Why Consumers Deserve More Answers Before Placing a Deposit
By Ricardo Rodriguez-Long
I have watched startups rise and collapse. I have watched established manufacturers stumble and recover. I have seen the full cycle of automotive hype, and I have developed a reliable internal alarm for when a story is being sold rather than told.
That alarm has been going off since the first wave of Slate EV truck coverage hit my feed.
I want to be precise about what I am not saying. I am not saying Slate is a bad truck. I am not saying the company is dishonest. I am not saying consumers should avoid it. What I am saying — what my four decades of professional experience compel me to say — is that most of the media coverage surrounding this vehicle has been repeating a marketing narrative, not performing journalism. And consumers deserve better.
The Words Are Perfect. That’s the Problem.
Read any of the mainstream articles on the Slate truck, and you will find the same vocabulary: affordable, American-made, simple, innovative, disruptive. Those are genuinely attractive words. They are also not coincidentally exactly the words a sophisticated public relations department would select. When every major outlet lands on the same five adjectives, that is not independent journalism converging on the truth. That is a press release doing its job.
The Slate truck has been described as a “$20,000 American electric pickup.” That number requires significant context. The $20,000 figure assumed maximum federal tax incentives that many buyers may not qualify for. Before incentives, the base price is closer to $24,950, with destination charges pushing the actual starting transaction price toward $26,500. For buyers who cannot access the full federal credit, the gap widens further. MotorTrend’s report put the realistic pre-incentive figure at approximately $26,500, before any options or accessories.
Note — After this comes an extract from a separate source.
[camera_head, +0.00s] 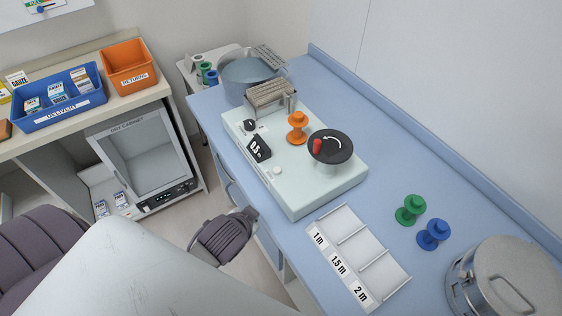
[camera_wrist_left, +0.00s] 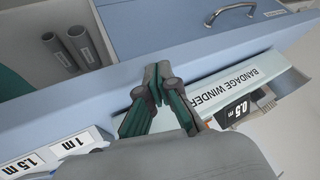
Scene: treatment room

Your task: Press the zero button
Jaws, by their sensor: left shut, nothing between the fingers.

That distinction matters enormously because affordability is Slate’s entire value proposition. If the affordability story requires conditions that a significant percentage of buyers cannot meet, that is not a footnote. That is the story.
Who Is Actually Behind Slate?
Slate did not emerge from a garage, a university engineering lab, or the kind of nerd startup mythology the coverage implies. The company was incubated inside Re:Build Manufacturing, an advanced manufacturing platform focused on batteries, electrification, aerospace, defense supply chains, automation, and domestic industrial development. Re:Build was co-founded by Jeff Wilke, the former CEO of Amazon Worldwide Consumer and one of the principal architects of Amazon’s modern operational and logistics infrastructure. Slate’s current CEO, Peter Faricy, is also a former Amazon executive. A remarkable number of the company’s key people carry Amazon backgrounds.
None of that is inherently problematic. Experienced operators building industrial companies is how economies grow. But the Amazon-executive concentration is a legitimate contextual detail that almost no coverage has explored. Because understanding who built a company, how they think, and what their broader objectives are is essential to understanding what the company is and where it is actually going.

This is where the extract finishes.